Mandatory (or label-based) Access Control (MAC) requires that data items are classified at different security levels and that users of the database have security clearances assigned to them.  When a data access is requested, the security clearance of the requesting user is compared to the security classification of the requested data item.  If the access control rules are satisfied the data access is permitted, otherwise it is rejected.

Discretionary (or user-based) Access Control (DAC) defines access permissions for each user of the database.  It is assumed that the owners of data should be able to protect their data and grant access rights to other users. This type of access control is typically supported by operating systems at the file level (for example, the Unix file system).

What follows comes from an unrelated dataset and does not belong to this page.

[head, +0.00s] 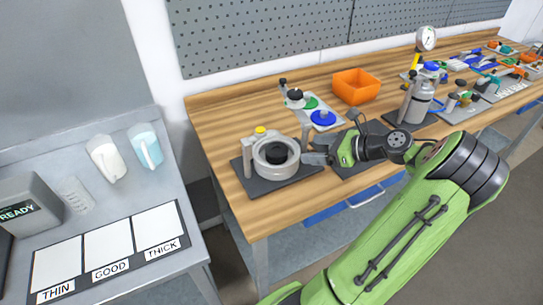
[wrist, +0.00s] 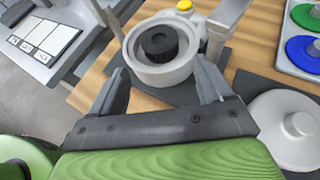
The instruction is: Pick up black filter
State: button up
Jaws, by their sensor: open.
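The black filter (head: 276,153) is a short dark cylinder with a hole in its top. It sits inside a round light-grey housing (head: 261,165) on a dark mat on the wooden bench. The wrist view shows the filter (wrist: 160,43) in the middle of the housing's bowl (wrist: 151,72). My gripper (head: 306,150) is just right of the housing in the head view. In the wrist view my gripper (wrist: 162,85) is open and empty, its two fingers apart at the near side of the housing. No contact with the filter shows.
A yellow button (wrist: 185,6) tops a post behind the housing. A white round lid (wrist: 292,128) lies at right in the wrist view. An orange bin (head: 357,87) and a tray with green and blue discs (head: 310,104) stand behind. A metal side table (head: 50,215) is at left.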

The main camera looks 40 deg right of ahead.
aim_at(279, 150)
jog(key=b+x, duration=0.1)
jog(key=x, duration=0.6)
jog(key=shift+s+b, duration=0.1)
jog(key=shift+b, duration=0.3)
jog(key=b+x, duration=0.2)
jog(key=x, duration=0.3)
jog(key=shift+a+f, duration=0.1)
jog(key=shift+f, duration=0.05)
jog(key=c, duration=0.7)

Recently a new type of access control, Role-Based Access Control (RBAC), is attracting increased attention in both military and commercial systems.  RBAC is based on modeling organizational-specific access control policies. The main components of RBAC are users, roles, permissions, user-role assignments, and role-permission assignments. Access control is enforced in terms of roles. Intuitively, when initiating a session, a user may activate any roles that he or she has been assigned to and use the union of corresponding permissions. Roles have been used in computer systems for years and several research papers focused on incorporating roles in access control models. Furthermore, it has been shown that RBAC can be implemented using the controls available in MAC, providing high security assurance and simplifying implementation.

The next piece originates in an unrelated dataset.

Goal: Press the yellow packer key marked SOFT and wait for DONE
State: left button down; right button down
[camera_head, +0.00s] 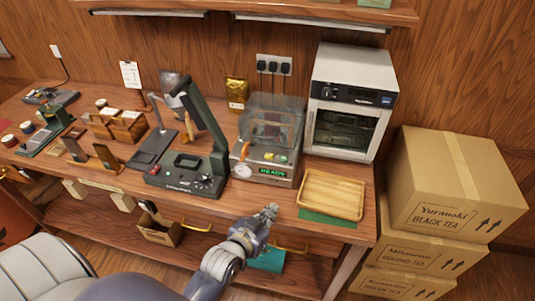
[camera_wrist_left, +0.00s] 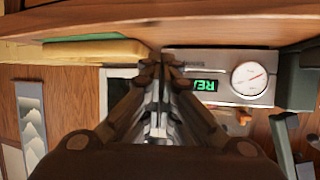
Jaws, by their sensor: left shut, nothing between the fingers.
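The packer (camera_head: 243,168) is a grey machine with a clear cover, on the bench left of the oven. Its green display (camera_head: 272,171) appears to read READY. My left gripper (camera_head: 271,209) is shut and empty, in front of the bench edge, below and apart from the packer. In the left wrist view my shut fingers (camera_wrist_left: 160,65) partly cover the lit display (camera_wrist_left: 202,85), next to a round dial (camera_wrist_left: 249,78). No key is clear there. My right gripper is not seen.
A wooden tray (camera_head: 332,184) lies right of the packer on a green mat. A dark press with a raised arm (camera_head: 200,120) stands to its left. A white oven (camera_head: 348,95) stands behind. Tea cartons (camera_head: 445,180) are stacked at right. Drawer handles jut below the bench.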

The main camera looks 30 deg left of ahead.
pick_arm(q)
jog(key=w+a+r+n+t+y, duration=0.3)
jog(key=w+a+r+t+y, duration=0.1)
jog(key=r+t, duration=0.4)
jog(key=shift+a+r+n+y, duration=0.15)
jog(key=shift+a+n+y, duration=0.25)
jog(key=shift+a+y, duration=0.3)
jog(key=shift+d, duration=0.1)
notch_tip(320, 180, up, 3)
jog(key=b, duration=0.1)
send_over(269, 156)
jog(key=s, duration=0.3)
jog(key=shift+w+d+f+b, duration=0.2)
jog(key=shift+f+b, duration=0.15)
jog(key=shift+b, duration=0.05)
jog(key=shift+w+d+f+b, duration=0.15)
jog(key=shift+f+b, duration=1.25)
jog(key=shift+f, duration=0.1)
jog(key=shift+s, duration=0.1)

Based on the limitations of current GIS to provide sophisticated access control to data sources used by GIS, we propose the architecture in the following figure.

System Components

ArcGIS^TM

ArcGIS^TM 8.1 is an integrated GIS software package consisting of ArcMap, ArcCatalog and ArcToolbox in its desktop version and traditional ArcInfo^TM in its workstation version. We have used the desktop version of this software.

ArcSDE^TM

ArcSDE^TM is a middleware software package for communication between a relational database system and ArcGIS^TM

Geodatabase

Geodatabase is a relational database where both spatial and non-spatial data can be put together along with any relationships among them. In this work we have used Microsoft SQL Server^TM as the relational database management system.

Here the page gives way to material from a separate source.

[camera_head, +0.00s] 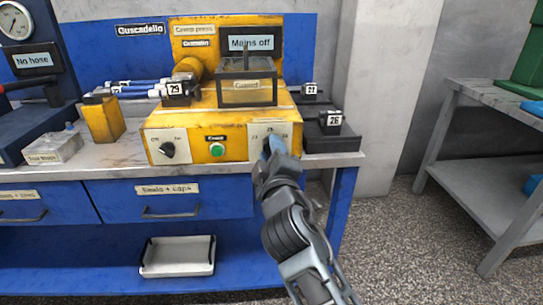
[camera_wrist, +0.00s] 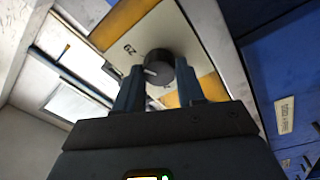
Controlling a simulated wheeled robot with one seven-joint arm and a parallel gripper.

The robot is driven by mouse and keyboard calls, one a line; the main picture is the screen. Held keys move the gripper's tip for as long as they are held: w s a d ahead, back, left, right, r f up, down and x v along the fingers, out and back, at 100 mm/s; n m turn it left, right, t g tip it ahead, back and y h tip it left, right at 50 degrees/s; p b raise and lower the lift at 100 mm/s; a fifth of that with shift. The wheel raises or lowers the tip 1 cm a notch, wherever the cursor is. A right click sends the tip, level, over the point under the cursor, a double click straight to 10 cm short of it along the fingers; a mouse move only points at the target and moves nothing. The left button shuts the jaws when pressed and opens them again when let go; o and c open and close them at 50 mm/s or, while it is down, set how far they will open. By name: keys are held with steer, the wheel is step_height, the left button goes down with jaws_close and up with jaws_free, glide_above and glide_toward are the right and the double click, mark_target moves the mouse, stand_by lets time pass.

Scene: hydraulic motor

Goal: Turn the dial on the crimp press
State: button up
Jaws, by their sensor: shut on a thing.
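The yellow crimp press (camera_head: 222,122) stands on the bench, and its display reads "Mains off". Its right front panel (camera_head: 290,136) carries a dial that my gripper (camera_head: 272,148) hides in the head view. In the wrist view the dark round dial (camera_wrist: 158,64) sits between the two fingers of my gripper (camera_wrist: 160,90), with a pale pointer mark toward the left. My gripper is shut on this dial. A second black dial (camera_head: 167,149) is on the left front panel, with a green button (camera_head: 217,149) between the panels.
A guard box (camera_head: 247,88) sits on the press. Dark blocks tagged 26 (camera_head: 331,122) and 27 (camera_head: 309,91) stand close at right. Blue drawers (camera_head: 165,200) are below the bench top. A grey side table (camera_head: 500,100) stands far right, with open floor between.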

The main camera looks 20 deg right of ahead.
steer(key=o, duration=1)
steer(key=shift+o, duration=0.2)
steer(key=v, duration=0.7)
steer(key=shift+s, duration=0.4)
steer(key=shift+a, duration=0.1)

ArcGIS^TM – ArcSDE^TM Interface

The interface between ArcGIS^TM and ArcSDE^TM is internal to the ArcGIS^TM system.

            ArcSDE^TM – Geodatabase Interface

The interface between ArcSDE^TM and geodatabase is where users are authenticated by their login names and passwords.

Security Considerations

The use of ArcSDE^TM as mediator between a GIS application and a relational database system not only allows improved interoperation of spatial and non-spatial databases, but it also supports enhanced security administrations. In this work we focus on the security features provided by Microsoft (MS) SQL Server^TM. In addition to the security features, such as authentication, domains, and user accounts, provided by the MS operating system, SQL Server^TM provides additional security features, such as client-server encryption, SQL trace and auditing, and role-based access control. The proposed security architecture is shown in the following figure.  The stars show where authentication of the user is required.  First, users are authenticated by the operating system under which the GIS software runs. Then, all data accesses to the SQL Server^TM databases must be authenticated. The reason for two layers of authentication lies in the need to have different levels of security granularity in these systems. Note that a future extension of the model could be to eliminate the need of multiple authentications, for example by using digital certificates. However, this problem is outside the scope of our current paper.